Senate President Karen E. Spilka (D-Ashland) took a personal interest in pushing a Senate bill after a family trip to Vancouver, British Columbia and Alaska this summer. 

After viewing an educational display about sea animals who starved to death because of the amount of plastic in their stomachs at the Vancouver Aquarium, she prioritized moving a bill that would ban single-use plastic bags through the legislature this session.

“I was saddened and disgusted, quite frankly, when I was confronted with the reality of what plastics in our oceans do to the animals who call it home,” stated Senate President Spilka. “Beyond that, it made me realize how the health of our planet depends so much on the health of our oceans.  While Massachusetts may not be able to tackle the proliferation of plastics worldwide, we can take concrete action at home.  Implementing a statewide ban on plastic bags, and encouraging the use of reusable bags, is an important first step.  I’d like to thank Senator Jamie Eldridge for making this issue a priority, and Senator Michael Rodrigues for his work on the final Senate bill.”

The bill requires retailers to charge at least 10 cents for a recycled paper bag at check out, and directs that five cents of the amount collected from the sale of paper bags go back to the city or town for enforcement of the ban, as well as for other municipal recycling efforts. 

The retailer may keep the remainder of the fee to recoup the costs of providing paper bags. 

The bill will be debated by the full Senate on Wednesday, November 20, 2019.

“As the Senate sponsor of the legislation to ban plastic bags for the past five years, I’m extremely pleased that the State Senate is putting forward what is one of the strongest plastic bag bans in the country,” said State Senator Jamie Eldridge (D-Acton).  “Every day, Massachusetts residents see the negative impact of plastic bag pollution, whether along the streets we live in, tangled in trees and bushes, caught up in rivers and streams, and more and more killing sea life in our oceans.  It’s time for Massachusetts to end this plastic waste in our society, and I’m grateful to Senate President Karen Spilka for prioritizing this legislation.”
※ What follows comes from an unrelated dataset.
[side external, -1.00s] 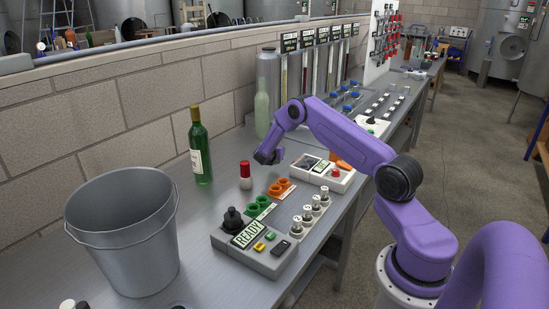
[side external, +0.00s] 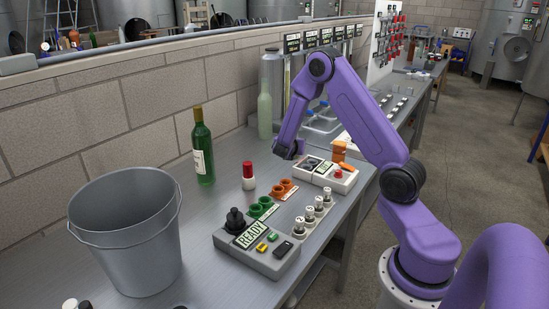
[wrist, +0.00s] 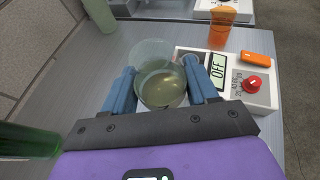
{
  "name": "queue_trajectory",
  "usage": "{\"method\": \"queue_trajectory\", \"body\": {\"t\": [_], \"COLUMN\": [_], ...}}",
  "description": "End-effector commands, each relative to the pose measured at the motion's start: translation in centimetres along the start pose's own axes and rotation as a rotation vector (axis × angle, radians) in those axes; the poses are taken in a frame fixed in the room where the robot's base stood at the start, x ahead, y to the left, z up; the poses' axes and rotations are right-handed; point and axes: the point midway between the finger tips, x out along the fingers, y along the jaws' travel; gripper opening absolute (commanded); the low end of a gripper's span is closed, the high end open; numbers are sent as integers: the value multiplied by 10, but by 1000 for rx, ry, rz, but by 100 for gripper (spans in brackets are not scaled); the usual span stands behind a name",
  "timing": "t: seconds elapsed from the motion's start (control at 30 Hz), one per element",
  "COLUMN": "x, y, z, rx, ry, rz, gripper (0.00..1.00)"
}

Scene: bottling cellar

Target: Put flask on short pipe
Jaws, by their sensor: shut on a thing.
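My gripper (wrist: 160,72) is shut on a clear round flask (wrist: 163,88), with one blue finger on each side. The flask holds a yellowish liquid, and I look down into its wide mouth in the wrist view. In the side view my gripper (side external: 285,154) is low over the bench, by the left end of the white device; the flask cannot be made out there. I cannot single out a short pipe with certainty. An orange upright cylinder (wrist: 222,24) stands behind the device, and it also shows in the side view (side external: 339,150).
The white device (wrist: 262,100) has an OFF display and red knob. A green bottle (side external: 202,150), red-capped white bottle (side external: 249,182), green and orange ring holders (side external: 262,206), READY box (side external: 256,250) and metal bucket (side external: 125,240) stand on the bench. Bare bench lies between bottle and bucket.

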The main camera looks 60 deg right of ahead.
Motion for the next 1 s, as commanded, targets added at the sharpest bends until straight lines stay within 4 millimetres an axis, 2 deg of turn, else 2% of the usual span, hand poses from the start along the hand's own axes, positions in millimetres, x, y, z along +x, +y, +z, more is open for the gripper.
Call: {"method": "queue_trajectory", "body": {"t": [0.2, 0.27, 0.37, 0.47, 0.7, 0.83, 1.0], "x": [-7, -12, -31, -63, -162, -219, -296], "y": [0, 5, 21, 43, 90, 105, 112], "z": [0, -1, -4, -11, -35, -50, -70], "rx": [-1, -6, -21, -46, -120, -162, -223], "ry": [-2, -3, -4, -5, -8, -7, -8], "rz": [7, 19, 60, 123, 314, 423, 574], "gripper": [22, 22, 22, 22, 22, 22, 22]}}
“This bill is the result of working together with the retail and environmental community to reduce plastic bag waste and address a major source of pollution in the Commonwealth,” said Senator Michael J. Rodrigues, Chair of the Senate Committee on Ways and Means. “Thank you to Senate President Spilka and Senator Eldridge for their leadership on this issue as we consider meaningful ways to protect our environmental and reduce significant impacts on local governments.”

To provide consistency for retailers across the state, the bill would preempt existing plastic bag bans already implemented in cities and towns.  In addition, the ban would continue to allow for plastic bags for specific products where plastic serves an enhanced purpose, such as for produce, poultry or other food items to keep them fresh, or for frozen items or items prone to leak, for example.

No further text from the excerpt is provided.